ジャンル・エリア : オブジェ | 石川 | 神社・仏閣 2021年01月12日
「形かわいい」県内外からファン
干支(えと)が「丑(うし)」の今年もいよいよ受験シーズンに突入した。学問の神様として知られる天神・菅原道真公をまつる金沢神社(金沢市兼六町)には、受験生にとって強い味方の牛がいる。なでると願いがかなうといわれる像「夢牛(ゆめうし)」だ。連日受験生の保護者らが続々と訪れ、なでる手に願いを込めている。 (高橋雪花)

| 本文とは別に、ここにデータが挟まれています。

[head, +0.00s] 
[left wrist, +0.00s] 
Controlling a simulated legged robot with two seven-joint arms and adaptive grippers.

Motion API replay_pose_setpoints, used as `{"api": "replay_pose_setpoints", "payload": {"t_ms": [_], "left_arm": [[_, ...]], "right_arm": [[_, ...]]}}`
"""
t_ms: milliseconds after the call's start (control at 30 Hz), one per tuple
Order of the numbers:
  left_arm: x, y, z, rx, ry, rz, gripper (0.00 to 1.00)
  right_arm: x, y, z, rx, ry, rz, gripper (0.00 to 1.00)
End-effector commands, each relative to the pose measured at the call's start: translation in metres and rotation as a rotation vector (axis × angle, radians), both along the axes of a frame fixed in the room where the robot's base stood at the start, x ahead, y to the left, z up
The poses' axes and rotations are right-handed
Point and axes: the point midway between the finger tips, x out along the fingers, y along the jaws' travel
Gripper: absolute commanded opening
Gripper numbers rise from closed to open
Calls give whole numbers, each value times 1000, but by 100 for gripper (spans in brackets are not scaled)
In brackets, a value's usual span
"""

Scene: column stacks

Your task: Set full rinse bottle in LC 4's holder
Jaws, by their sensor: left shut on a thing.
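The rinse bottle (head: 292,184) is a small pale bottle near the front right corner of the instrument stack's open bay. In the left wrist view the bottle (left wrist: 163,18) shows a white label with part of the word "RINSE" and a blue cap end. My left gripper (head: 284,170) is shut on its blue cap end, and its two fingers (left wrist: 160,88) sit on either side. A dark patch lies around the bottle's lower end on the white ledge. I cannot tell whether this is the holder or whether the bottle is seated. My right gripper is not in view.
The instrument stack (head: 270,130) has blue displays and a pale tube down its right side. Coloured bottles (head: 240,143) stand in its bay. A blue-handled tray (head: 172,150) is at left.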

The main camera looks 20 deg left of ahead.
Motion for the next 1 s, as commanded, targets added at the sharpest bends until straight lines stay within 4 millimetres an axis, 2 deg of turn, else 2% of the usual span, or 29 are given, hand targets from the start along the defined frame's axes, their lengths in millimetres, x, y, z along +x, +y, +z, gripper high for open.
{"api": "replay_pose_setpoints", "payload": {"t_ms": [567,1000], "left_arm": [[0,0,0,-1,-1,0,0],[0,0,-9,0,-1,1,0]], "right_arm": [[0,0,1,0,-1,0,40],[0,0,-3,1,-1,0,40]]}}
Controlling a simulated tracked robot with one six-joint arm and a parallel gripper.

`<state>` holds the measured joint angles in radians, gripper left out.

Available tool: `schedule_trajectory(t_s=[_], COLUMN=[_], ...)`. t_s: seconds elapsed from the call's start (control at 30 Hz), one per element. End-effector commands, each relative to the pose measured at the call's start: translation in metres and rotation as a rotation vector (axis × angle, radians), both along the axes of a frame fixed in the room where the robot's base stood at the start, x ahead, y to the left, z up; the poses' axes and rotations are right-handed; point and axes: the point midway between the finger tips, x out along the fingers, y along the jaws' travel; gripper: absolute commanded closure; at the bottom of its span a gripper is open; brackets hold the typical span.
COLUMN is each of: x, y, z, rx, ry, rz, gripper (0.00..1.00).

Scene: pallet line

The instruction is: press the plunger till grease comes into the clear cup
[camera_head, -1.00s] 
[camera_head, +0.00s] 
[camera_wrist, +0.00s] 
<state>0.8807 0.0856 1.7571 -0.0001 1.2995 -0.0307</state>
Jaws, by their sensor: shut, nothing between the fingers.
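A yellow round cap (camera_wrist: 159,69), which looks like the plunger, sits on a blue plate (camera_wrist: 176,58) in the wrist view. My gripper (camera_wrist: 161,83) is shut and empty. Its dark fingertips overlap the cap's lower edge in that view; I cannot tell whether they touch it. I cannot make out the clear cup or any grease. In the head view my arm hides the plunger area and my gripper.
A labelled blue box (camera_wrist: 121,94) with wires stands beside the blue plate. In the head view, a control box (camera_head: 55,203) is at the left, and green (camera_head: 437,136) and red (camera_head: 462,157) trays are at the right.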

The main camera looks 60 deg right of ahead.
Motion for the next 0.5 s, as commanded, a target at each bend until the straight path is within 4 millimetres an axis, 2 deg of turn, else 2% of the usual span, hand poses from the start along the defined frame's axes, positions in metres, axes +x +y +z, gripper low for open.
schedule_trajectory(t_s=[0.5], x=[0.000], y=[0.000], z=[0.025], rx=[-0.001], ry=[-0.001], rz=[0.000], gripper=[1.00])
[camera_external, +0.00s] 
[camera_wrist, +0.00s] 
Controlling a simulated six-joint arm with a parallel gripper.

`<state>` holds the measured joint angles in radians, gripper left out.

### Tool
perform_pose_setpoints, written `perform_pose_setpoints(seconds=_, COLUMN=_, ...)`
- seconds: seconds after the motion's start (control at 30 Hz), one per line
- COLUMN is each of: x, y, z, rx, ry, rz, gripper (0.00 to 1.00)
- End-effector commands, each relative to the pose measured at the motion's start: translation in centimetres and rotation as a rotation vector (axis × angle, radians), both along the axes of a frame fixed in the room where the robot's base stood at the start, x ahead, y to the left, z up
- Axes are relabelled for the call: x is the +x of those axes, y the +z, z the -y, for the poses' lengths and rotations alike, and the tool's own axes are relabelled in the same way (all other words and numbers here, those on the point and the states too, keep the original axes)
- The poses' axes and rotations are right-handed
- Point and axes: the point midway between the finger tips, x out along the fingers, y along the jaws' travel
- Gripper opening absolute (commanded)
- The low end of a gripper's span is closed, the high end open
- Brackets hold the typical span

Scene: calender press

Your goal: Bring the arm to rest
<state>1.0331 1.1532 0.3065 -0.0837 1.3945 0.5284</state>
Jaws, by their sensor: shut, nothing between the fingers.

のっそりと座り込み眠る姿をかたどった夢牛は、拝殿の横で人々を待ち構える。訪れた同市小立野の会社員女性(63)は、高校3年生の孫(17)の大学受験合格を願い、熱心に頭をなでたり手を合わせたりしていた。「本人の望むところに行って楽しい学校生活を送れるよう、導いてもらいたい」
夢牛は幅140センチ、高さ80センチほど。同市出身の彫刻家、都賀田勇馬(つがたゆうま)さん(1891~1981年)が、戦前に奉納した。宮司の厚見正充(あつみまさみち)さん(61)は「都賀田さんは牛の彫刻を作るのが好きだったようですね。天神様を信仰していたそうです」と話す。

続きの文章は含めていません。